A new wave of social media has made police brutality far more evident than it has even been to the public before, from civilians with cellphones to cops with cameras. The topic is nothing but highly debated through all terms of social media, according to Wihbey , and has a following large enough to crowd the streets of any city in protest. My peers, my audience, please tell me:how many more people need to suffer while police struggle to maintain order under their jurisdiction?

 

To find the right answer, one must look at the evidence presented. If there is no evidence, then it must be collected. An article by reporter Tony Dokoupil on nbcnews.com claims, “…He went looking for what amounts to a standard policy, and hopefully an ideal one, but what he found was jarring: there’s no such thing as a standard policy — and nothing currently in use is ideal. More than 80 percent of departments train officers on a use of force “continuum,” running from less lethal to more lethal, depending on the level of civilian resistance”

The police lacking standard policy in terms of lethal use to detain a civilian is not direct proof of police brutality, but it is proof of its ability to occur with little to no backlash on an officer who succums to such behavior. Hoping your police department has a sense of morality shouldn’t be a part of daily life; there needs to be ground rules, restrictions and regulations on how police handle a standard arrest. We the people cannot implement these rules as we please, but there was a published scientific study done by the University of Cambridge Institute of Criminology using body cameras that states, “During the 12-month Rialto experiment, use-of-force by officers wearing cameras fell by 59% and reports against officers dropped by 87% against the previous year’s figures” (Arial). There is filmed evidence of excessive force anywhere you care to look online, sometimes now even when you aren’t looking for it. This scientific evidence not only proves that police brutality occurs, but it also offers a method to decrease the consistency of the issue.

 

Many people also believe that there is no issue; instead, police brutality is being overgeneralized and the cases are more rare than the media will allow us to see. Matt Walsh, a blogger from his personal website, dabbled into the topic himself with this major thought, “I don’t know. I’d prefer to let the dust settle and all the facts come to light before I make any proclamations about the exact nature of the event” . Matt is saying there are far too many people jumping to conclusions on everything they see before allowing every side of the story to present itself, which provides an unfair atmosphere to the incident when people are blindly stating recent murders of citizens by officers as police brutality as soon as they hear about the “murder”. In fact, a writer for the Breitbart website, Warner Todd Huston, explains to us through Professor Haberfeld, how public awareness is the cause of this sudden rise in opinion that police use excessive force, “‘There is no escalation in the use of deadly force. What we are seeing is a proliferation of cell phones and cameras’. While the rate for police brutality has been falling, the rates for these incidents being filmed has skyrocketed; however, the question isn’t “has police brutality increased in recent years?”, the question to answer is does police brutality occur and how do we prevent it?

 

 

While the consistency of cases that orbit the topic of police brutality can be turned into hyperboles for social networking organizations to take advantage of, police and brutality are two words that should never be placed next to each other, especially so often. Professor Haberfeld said police brutality is increasing because there are more people who record it and talk about it now; there are more videos easily accessible through internet and social media because police brutality is an issue that can’t be ignored. People have been in the shadows of the police department’s policy on deadly force for so long, we’ve silently agreed to the issue ourselves. Police brutality is evident in this country; it’s visible in each state of the nation, it’s visible on the city streets, and it’s especially visible when you look on the phone in your pocket. We cannot stand by without taking action; if a boat has a hole in it, you can’t just sail it out into the ocean and expect to never sink. The further we sail, the more our chance of survival will truncate.

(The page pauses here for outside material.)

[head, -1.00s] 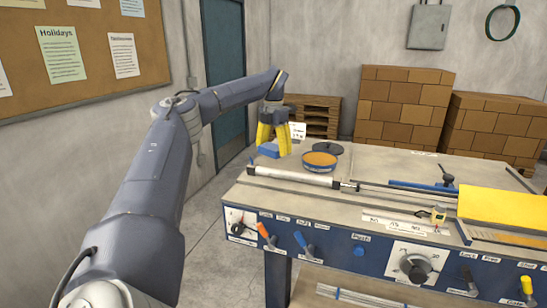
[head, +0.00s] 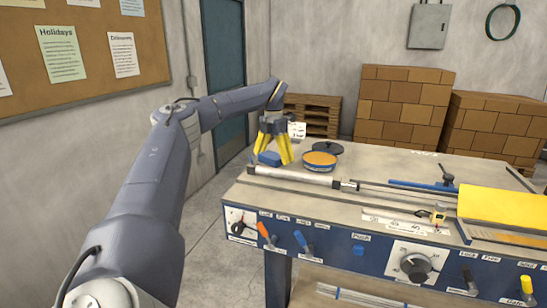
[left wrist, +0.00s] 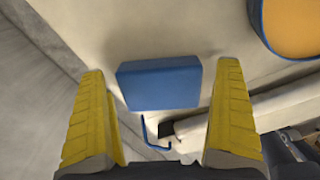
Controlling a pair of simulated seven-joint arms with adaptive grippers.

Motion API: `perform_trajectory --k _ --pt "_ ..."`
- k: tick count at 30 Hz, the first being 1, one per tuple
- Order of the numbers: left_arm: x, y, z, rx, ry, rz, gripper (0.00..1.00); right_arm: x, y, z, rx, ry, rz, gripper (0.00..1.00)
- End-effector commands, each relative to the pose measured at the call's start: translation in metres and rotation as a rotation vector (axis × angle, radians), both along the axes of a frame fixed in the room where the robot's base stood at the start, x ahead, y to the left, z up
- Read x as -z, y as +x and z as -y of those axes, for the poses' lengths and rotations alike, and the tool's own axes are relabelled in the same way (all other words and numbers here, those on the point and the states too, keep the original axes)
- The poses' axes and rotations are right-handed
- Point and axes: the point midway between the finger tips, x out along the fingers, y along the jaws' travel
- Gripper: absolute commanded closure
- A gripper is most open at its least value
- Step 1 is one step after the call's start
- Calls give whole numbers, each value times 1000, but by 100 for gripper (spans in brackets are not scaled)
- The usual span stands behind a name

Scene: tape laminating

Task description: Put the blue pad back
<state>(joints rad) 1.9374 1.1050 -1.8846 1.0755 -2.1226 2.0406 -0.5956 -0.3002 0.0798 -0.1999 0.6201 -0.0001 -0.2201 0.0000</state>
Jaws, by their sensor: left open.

Today, there is an opportunity to help more than thirty four thousand people who have already signed the petition for national action to be taken against police brutality. For this to happen, there only needs to be under a thousand more votes. That’s something our school can do by itself, let alone other visitors to the petition who agree with the cause. Let’s do our part, and not let any more time go to waste. Visit https://www.change.org/p/national-action-against-police-brutality and help get this petition where it belongs; in the hands of those who have the power to change the course of our police departments.

6 Replies to “Do Police Use Excessive Force? – Guest Editorial by Jared Pekich”

  1. I do believe that police use more force than needed. The only time they should use excessive force is when a gun is pulled on them or if they are in the line of fire.

  2. At times i think police use excessive force on citizens but not all the time. an officer has the right to use whatever force needed to apprehend a suspect

  3. I happen to think police do use a little too much force and happen to go a little over the top with situations that are not that serious. A cop should only react this way when there life is literally threatened by thing like a gun, bomb , or any other weapons that could reach you from a distance.

  4. I believe that they do a good job at protecting us, but in some cases they push there power. They need to be more hesitant when dealing with people and they need to make sure that they are a threat before taking action.